John Butchko of Gang Green Nation stops by to discuss three Jets free agents that could interest the Buffalo Bills: Bart Scott, LaRon Landry and Eric Smith.
When the Buffalo Bills released veteran linebacker Nick Barnett and safety George Wilson on Monday, speculation immediately picked up about who would replace the two starters. Naturally, because of the presence of new defensive coordinator Mike Pettine, much of that speculation centered on three players from his former team, the New York Jets: linebacker Bart Scott and safeties LaRon Landry and Eric Smith.
Scott is still under contract with the Jets, while Landry and Smith are scheduled for free agency. All three (but Scott and Smith in particular) will be well-versed in the terminology and philosophies of Pettine's defense, which could help smooth the Bills' current defenders transition to their third defense in three years.
Of course, the bigger question to ponder is whether or not the Bills would be getting good football players importing Jets cast-offs into Pettine's system. Enter John Butchko of SB Nation sister site Gang Green Nation, who was kind enough to field a trio of questions about the trio of players. The exchange is below; we'll offer it without comment (until, you know, we comment about it in the comments section).
I know Scott has said that he'd take a pay cut to stay in New York; what do you think the odds are that he'd leave?
Scott is sure to be a cap casualty. The Jets are more than $20 million over the cap, and cutting him saves over $7 million. My guess is he's a goner. This could be his last contract, and he'll look for a chance to maximize his payday. When he was a free agent (in 2009), he played the Ravens and the Jets against each other. He was 95 percent with the Jets. Then the Ravens upped their offer, and he was 95 percent to return. This kept playing out until the Ravens folded. Like most players, he's chasing every last dollar. I think he'll only remain a Jet if they are the only team that wants him.
Is it safe to assume that both safeties will be gone? Or will the team try to keep Smith because they won't be able to afford Landry?
I think Landry's definitely gone. His signing with the Jets was a marriage of convenience. The Jets got a good player at a discount price. Landry got to rebuild his value after an injury-plagued end to his career in Washington. He was very good with the Jets. If you can stick him in the box and have him play in limited space, he's a fantastic piece for a secondary. He'll probably cost too much for the Jets.
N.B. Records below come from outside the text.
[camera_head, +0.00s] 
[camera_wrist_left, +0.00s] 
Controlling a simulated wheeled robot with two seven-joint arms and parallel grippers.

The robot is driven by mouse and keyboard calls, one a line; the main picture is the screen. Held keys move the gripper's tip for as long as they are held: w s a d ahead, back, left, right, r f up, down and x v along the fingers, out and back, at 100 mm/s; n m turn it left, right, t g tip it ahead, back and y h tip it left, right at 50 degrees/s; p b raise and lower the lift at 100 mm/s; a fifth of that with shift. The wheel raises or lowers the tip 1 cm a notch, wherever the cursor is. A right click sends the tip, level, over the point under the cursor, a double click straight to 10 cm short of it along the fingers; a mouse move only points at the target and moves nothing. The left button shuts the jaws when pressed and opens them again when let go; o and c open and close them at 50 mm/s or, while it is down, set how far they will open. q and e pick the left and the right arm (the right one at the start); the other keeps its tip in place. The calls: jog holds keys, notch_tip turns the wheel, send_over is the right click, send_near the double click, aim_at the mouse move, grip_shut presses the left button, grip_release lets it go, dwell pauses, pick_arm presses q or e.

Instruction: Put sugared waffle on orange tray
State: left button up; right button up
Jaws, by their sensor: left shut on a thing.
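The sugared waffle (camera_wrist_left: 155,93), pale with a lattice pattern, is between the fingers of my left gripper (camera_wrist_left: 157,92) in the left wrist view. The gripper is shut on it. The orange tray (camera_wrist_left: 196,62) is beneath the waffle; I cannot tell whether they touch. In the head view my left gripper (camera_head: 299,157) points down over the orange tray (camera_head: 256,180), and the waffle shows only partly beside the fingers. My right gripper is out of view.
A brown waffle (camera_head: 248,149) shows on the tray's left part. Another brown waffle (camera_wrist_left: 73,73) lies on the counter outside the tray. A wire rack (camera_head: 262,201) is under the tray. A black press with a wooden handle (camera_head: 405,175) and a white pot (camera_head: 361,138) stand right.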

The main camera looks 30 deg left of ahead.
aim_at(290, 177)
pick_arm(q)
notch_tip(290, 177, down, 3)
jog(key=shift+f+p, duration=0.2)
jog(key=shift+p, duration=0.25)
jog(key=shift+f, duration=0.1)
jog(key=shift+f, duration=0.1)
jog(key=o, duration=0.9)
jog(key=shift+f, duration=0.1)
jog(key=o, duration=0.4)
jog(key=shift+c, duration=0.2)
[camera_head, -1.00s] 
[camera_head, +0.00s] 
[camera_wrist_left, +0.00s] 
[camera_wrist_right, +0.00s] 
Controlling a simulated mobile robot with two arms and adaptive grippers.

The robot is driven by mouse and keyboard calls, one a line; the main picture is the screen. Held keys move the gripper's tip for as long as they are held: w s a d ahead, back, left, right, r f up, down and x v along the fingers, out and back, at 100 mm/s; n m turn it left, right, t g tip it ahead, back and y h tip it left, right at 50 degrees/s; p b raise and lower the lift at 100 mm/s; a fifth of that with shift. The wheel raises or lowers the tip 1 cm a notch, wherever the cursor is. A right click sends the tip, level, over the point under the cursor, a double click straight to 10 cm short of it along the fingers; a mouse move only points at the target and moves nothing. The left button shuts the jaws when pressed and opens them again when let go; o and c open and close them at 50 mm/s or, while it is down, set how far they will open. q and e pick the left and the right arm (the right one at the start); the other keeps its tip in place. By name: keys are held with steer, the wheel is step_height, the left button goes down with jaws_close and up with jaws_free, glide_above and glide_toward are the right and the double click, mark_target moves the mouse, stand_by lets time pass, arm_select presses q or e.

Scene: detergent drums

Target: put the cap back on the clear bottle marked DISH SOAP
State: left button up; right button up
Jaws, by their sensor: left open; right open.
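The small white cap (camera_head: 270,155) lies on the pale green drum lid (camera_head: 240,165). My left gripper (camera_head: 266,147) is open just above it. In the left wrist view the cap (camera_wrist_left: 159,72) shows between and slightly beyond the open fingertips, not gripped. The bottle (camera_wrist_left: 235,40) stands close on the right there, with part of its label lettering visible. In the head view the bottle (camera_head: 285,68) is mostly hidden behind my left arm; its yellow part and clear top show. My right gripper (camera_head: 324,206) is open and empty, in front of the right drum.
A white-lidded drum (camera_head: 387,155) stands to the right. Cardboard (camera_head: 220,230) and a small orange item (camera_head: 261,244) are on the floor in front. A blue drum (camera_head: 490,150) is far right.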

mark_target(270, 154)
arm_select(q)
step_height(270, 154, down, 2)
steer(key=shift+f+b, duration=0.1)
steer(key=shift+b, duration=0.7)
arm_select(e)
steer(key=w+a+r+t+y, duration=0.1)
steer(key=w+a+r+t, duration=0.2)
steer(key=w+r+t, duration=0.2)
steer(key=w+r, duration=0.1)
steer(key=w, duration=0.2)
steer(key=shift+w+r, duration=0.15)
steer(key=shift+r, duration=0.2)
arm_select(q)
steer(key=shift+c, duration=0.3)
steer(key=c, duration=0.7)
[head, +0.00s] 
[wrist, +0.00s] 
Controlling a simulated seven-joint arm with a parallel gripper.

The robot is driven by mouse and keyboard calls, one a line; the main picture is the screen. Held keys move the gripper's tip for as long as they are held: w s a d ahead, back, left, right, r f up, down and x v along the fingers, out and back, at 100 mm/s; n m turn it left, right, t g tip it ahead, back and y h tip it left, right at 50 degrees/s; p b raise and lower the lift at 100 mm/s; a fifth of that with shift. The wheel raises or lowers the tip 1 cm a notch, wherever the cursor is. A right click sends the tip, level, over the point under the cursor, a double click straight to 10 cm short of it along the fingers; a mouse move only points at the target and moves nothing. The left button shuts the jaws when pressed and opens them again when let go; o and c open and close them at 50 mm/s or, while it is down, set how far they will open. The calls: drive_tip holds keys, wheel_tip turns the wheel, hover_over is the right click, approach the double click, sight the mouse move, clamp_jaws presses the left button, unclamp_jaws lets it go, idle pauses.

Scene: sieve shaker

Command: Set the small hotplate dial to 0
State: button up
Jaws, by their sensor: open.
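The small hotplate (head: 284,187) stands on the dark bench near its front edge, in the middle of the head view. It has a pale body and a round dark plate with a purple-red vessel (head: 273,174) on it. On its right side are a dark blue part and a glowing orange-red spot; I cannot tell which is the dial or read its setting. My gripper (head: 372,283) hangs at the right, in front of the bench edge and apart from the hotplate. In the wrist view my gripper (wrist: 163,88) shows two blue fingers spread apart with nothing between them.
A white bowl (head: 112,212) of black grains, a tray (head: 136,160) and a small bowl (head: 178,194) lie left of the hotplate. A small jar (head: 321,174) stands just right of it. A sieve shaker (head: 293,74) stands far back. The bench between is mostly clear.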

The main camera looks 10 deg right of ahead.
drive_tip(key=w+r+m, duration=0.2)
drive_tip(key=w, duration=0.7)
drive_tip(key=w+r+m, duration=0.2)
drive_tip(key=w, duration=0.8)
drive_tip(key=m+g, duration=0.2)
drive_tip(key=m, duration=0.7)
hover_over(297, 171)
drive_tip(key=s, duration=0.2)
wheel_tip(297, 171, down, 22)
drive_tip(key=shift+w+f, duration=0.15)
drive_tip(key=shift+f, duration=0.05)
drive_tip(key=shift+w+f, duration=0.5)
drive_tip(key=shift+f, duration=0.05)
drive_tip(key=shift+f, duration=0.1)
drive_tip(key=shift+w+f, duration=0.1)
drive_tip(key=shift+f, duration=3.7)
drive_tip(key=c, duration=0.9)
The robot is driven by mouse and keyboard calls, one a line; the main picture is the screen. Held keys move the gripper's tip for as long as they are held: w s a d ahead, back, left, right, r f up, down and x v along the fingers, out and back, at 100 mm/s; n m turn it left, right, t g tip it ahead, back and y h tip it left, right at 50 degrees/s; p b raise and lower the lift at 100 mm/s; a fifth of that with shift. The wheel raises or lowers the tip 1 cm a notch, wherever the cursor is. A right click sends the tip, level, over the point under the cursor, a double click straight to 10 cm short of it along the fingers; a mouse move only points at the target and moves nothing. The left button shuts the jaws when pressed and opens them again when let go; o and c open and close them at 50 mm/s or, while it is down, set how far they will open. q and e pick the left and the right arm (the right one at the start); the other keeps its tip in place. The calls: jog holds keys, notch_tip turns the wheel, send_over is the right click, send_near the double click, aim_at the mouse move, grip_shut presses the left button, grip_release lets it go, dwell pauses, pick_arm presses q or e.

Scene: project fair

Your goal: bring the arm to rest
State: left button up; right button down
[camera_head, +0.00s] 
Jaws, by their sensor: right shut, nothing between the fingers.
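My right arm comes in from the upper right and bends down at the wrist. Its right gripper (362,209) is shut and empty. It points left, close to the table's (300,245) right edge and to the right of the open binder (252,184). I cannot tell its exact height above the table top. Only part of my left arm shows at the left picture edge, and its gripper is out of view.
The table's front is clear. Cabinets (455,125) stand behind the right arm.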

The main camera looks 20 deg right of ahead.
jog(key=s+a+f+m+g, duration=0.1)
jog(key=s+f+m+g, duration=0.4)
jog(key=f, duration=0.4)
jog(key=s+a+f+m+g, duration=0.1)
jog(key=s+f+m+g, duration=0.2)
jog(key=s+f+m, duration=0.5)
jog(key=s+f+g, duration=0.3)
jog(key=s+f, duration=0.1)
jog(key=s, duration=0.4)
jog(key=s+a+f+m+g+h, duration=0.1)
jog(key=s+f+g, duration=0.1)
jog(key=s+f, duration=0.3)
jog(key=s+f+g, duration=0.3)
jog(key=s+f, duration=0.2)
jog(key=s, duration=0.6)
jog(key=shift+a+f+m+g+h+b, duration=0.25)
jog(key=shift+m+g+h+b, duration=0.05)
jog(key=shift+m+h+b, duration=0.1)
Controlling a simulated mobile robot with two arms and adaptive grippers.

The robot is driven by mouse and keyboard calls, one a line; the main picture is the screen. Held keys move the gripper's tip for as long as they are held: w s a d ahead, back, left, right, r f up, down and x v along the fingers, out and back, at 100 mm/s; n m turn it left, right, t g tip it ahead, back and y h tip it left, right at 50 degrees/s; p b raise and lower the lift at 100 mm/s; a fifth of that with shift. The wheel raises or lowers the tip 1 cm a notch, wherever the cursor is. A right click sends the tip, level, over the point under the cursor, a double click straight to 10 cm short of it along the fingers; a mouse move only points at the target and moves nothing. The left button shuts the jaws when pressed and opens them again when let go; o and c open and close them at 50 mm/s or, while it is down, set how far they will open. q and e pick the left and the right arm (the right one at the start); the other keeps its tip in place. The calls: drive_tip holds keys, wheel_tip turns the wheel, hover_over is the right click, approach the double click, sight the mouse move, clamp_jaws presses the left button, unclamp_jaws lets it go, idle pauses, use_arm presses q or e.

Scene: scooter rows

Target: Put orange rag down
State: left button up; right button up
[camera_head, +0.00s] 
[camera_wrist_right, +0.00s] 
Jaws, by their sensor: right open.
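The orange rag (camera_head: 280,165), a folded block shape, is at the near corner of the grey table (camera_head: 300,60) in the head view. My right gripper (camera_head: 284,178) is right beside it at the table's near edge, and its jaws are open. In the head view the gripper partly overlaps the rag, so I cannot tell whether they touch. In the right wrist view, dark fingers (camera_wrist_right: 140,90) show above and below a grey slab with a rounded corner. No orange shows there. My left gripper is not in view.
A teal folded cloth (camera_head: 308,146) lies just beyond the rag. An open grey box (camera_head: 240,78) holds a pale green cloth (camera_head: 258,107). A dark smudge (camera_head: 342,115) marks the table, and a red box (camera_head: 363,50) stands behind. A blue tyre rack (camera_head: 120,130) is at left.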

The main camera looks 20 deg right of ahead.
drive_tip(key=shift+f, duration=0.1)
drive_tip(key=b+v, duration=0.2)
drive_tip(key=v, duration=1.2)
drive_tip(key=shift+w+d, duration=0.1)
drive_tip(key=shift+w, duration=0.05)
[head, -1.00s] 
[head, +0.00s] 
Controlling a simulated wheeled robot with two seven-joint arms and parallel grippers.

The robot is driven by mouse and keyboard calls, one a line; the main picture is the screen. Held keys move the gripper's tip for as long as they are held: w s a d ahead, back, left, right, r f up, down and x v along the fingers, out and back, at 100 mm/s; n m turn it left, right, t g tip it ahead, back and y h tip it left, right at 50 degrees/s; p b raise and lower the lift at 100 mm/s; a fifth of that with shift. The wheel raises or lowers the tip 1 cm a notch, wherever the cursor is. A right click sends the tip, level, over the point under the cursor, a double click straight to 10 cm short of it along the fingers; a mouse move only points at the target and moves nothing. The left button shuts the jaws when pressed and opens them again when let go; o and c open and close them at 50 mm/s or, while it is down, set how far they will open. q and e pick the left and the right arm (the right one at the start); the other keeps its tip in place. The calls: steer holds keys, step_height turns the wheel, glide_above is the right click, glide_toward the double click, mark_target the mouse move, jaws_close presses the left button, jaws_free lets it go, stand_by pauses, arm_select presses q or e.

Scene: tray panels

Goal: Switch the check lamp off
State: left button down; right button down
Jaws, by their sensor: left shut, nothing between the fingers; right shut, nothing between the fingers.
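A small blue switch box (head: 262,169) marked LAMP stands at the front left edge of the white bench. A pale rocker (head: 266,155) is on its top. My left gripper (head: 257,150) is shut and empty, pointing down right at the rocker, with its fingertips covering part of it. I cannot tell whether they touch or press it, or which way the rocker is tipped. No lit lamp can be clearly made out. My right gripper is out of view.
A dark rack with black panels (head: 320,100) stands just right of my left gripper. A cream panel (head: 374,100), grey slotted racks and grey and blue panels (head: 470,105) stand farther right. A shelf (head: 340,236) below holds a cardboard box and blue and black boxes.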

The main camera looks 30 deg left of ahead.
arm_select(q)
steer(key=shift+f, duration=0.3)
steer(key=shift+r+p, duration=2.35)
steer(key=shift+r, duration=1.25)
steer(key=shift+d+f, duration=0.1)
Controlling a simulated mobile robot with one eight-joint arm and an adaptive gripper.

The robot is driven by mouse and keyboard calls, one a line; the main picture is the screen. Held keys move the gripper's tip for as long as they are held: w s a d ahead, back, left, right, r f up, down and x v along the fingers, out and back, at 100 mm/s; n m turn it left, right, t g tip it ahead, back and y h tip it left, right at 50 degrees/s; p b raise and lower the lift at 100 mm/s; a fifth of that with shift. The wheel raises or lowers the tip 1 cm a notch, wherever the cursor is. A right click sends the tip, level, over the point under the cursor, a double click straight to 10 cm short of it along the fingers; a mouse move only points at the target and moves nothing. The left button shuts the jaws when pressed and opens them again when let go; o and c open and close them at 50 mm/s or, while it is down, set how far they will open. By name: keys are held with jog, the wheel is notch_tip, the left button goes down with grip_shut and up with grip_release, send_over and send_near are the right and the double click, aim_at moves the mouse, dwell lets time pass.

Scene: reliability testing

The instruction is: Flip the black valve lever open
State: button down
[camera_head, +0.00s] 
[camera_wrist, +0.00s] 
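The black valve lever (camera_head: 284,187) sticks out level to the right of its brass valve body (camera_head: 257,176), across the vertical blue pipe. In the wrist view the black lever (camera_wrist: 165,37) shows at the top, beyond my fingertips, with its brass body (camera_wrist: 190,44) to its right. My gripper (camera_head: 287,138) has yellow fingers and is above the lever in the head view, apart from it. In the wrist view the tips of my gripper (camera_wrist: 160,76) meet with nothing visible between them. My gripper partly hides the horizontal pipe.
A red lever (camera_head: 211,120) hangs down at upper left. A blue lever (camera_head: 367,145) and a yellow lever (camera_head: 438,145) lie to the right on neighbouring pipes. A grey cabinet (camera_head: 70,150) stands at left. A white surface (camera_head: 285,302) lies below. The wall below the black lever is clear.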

Smith's a more interesting case. He probably won't be back at the same price, but he's one of Rex Ryan's favorite players, and both starting safeties are free agents. I could see them looking to keep him. This might be a case where we find out the power dynamics between Ryan and new general manager John Idzik. Smith's play doesn't justify him being back, but we'll find out how much sway Ryan has to go to bat for one of his favorite players.
Any opinions on how much Smith and especially Scott have left in the tank?
I wouldn't touch either with a ten foot pole. Scott's game has deteriorated over the last two years. This year he supposedly dropped weight and was ready to have a bounce back year, but it never materialized. Down the stretch, it felt like he was responsible for a 50 yard gain a week with a blown assignment. His speed is all gone. He's a major liability in coverage. I think it has to do with how he was used. Scott's job with the Jets was to throw himself crashing into blockers and wipe them out so David Harris was free to make tackles. I believe he played a similar role in Baltimore with Ray Lewis. It's kind of like the running back position. His body took such a beating from that role that he's a shell of what he used to be.
Smith never had much in the tank to begin with. He's really slow, a major liability in coverage. Ryan and Pettine always talked about how smart he was, but it never really showed itself on the field. He constantly took bad angles, overpursued, and bit on fakes. We have a feature on GGN where we break down a crucial play every week. When Smith was starting in 2011, it felt like after every loss we were breaking down a catastrophic play Smith was responsible for. That continued this year. Smith isn't bad against the run, and he's pretty solid if you drop him down to be a linebacker in subpackages against the pass, but that's about it.
Landry's a good strong safety, though.